The first question we must ask is whether there is such a thing as a Christian child, Muslim child, etc. I think that Dawkins is correct in answering that there is not. No child is born into the world with an established set of religious beliefs. These beliefs are acquired through a lengthy process of indoctrination. Thus, it is accurate to say that all children are born atheists because one cannot believe in something of which one has never heard. Of course, most children do not remain atheists for long, especially in America.
As the process of indoctrination unfolds, the child acquires religious beliefs. These beliefs are rarely questioned prior to adolescence – just as most parental messages are not seriously questioned during childhood. Throughout this pre-adolescent stage, we do not have Christian/Muslim/Jewish children but children of Christian, Muslim, or Jewish parents. This is a very important distinction.

Would come out strongly against this school. Isn’t it child abuse to indoctrinate them in their parents’ beliefs? I guess if they’re atheists, not so much:

The children learn about secular values and how to deal with the god-delusional majority, receive support for their disbelief, have their secular values reinforced, and gain a sense of community from spending time with like-minded people. Intellectual curiosity and critical thinking are fostered.

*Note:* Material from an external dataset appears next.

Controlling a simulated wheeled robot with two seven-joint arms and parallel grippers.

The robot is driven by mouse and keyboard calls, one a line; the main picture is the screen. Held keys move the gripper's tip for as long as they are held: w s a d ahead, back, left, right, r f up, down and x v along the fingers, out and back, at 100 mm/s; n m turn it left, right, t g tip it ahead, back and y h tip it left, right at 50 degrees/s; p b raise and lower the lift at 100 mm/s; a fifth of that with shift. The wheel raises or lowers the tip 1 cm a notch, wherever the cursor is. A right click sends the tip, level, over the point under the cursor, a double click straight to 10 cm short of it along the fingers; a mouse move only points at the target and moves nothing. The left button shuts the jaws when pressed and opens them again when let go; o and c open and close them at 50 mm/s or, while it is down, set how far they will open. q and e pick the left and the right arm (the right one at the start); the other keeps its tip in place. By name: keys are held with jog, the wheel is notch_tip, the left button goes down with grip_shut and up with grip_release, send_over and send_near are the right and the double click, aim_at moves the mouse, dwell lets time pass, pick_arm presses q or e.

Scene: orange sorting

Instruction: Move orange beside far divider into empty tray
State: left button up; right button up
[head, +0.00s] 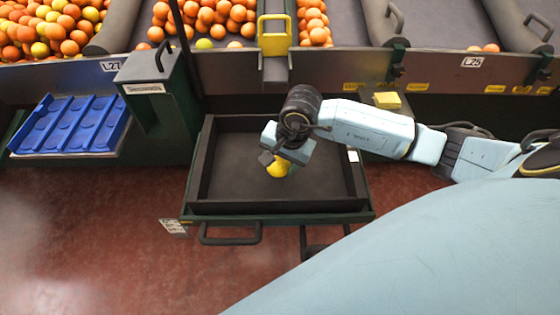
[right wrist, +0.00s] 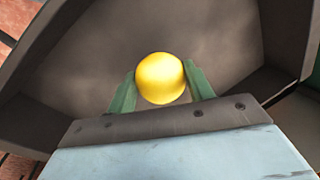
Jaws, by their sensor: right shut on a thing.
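A yellow-orange fruit (head: 278,169) shows below my right gripper (head: 279,160) in the head view, over the dark tray (head: 230,208). In the right wrist view the same fruit (right wrist: 160,78) sits between the two green fingers of the right gripper (right wrist: 160,88), which is shut on it. The tray has no other fruit that I can see. Whether the fruit touches the tray floor I cannot tell. My left gripper is not in view.
Bins of oranges (head: 60,28) line the back, with grey dividers (head: 385,22) between them. A blue ribbed tray (head: 72,124) is at left, beside a dark box labelled Seconds (head: 160,90). The red floor is clear in front.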

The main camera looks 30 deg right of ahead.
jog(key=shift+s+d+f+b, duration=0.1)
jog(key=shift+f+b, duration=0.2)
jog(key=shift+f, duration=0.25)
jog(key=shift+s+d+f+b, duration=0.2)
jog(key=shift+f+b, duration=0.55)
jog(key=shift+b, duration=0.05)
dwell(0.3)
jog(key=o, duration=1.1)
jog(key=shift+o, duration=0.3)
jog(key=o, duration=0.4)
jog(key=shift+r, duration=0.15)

I guess atheism is natural and religion is learned? Children are naturally atheistic and these parents are only reinforcing their atheism? Or are these children just following in their parents footsteps the way Christian children follow in their parents’ (according to the atheist).
Is it child abuse to put a blindfold on a child so that he doesn’t see God revealed in his creation and put earplugs in his ears so that he doesn’t hear the sound of the voice of God speaking through his word? Is it child abuse to foster “free thinking” only until the child expresses thoughts of God? Freedom ends when the child mentions God and then it’s off to Sunday school to learn “critical thinking skills.”
I guess we’re a lot more alike in our beliefs (and yeah, since you can’t disprove God with science you take a leap of faith in stating that there is no God) than the atheists want to admit. A Christian could describe Sunday school in a very similar way:

The children learn about Christian values and how to love those who hate them for their belief in God, receive support for their belief, have their Christian values reinforced, and gain an understanding of the body of Christ by spending time with other Christians. Intellectual curiosity and critical thinking are fostered as we study the word of God and understand the maker of heaven and earth.

You can’t force a child to believe in God and you can’t force them not to. You can share your love of God with them but one day they’ll leave and live out their own beliefs.
Thankfully we live in a country where I can teach my kids about God and not have them taken away from me. I hope that it remains that way for their kids.